=== Task directions ===
Transcribe all of the material exactly, except for its pictures.

======

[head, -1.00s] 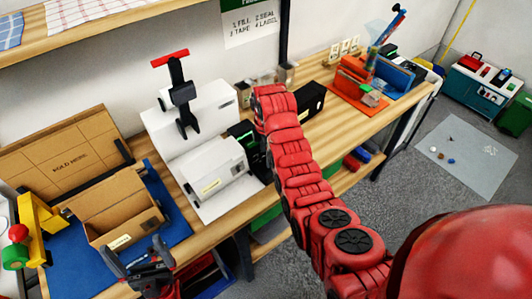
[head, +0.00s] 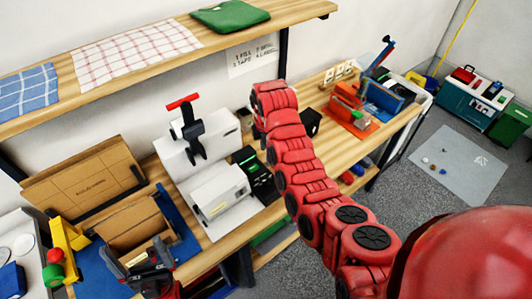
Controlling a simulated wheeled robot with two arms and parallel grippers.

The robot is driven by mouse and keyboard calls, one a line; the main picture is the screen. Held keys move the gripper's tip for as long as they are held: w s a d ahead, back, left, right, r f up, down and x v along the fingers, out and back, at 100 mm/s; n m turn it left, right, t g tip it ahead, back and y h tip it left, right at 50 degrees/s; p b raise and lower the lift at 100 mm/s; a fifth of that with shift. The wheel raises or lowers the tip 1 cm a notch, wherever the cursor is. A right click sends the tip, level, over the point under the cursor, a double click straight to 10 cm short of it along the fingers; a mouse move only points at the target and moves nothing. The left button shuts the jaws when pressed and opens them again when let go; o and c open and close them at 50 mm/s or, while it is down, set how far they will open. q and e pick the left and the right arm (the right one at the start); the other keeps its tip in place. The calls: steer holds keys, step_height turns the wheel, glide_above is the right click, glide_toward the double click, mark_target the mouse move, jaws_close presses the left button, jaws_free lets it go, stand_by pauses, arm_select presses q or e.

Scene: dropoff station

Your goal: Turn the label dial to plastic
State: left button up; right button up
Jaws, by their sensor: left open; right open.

======

=== Response to the task ===
[head, -1.00s] 
[head, +0.00s] 
Controlling a simulated wheeled robot with two arms and parallel grippers.

The robot is driven by mouse and keyboard calls, one a line; the main picture is the screen. Held keys move the gripper's tip for as long as they are held: w s a d ahead, back, left, right, r f up, down and x v along the fingers, out and back, at 100 mm/s; n m turn it left, right, t g tip it ahead, back and y h tip it left, right at 50 degrees/s; p b raise and lower the lift at 100 mm/s; a fifth of that with shift. The wheel raises or lowers the tip 1 cm a notch, wherever the cursor is. A right click sends the tip, level, over the point under the cursor, a double click straight to 10 cm short of it along the fingers; a mouse move only points at the target and moves nothing. The left button shuts the jaws when pressed and opens them again when let go; o and c open and close them at 50 mm/s or, while it is down, set how far they will open. q and e pick the left and the right arm (the right one at the start); the other keeps its tip in place. The calls: steer holds keys, step_height turns the wheel, glide_above is the right click, glide_toward the double click, mark_target the mouse move, jaws_close presses the left button, jaws_free lets it go, stand_by pauses, arm_select presses q or e.

Scene: dropoff station

Your goal: Turn the label dial to plastic
State: left button up; right button up
Jaws, by their sensor: left open; right open.

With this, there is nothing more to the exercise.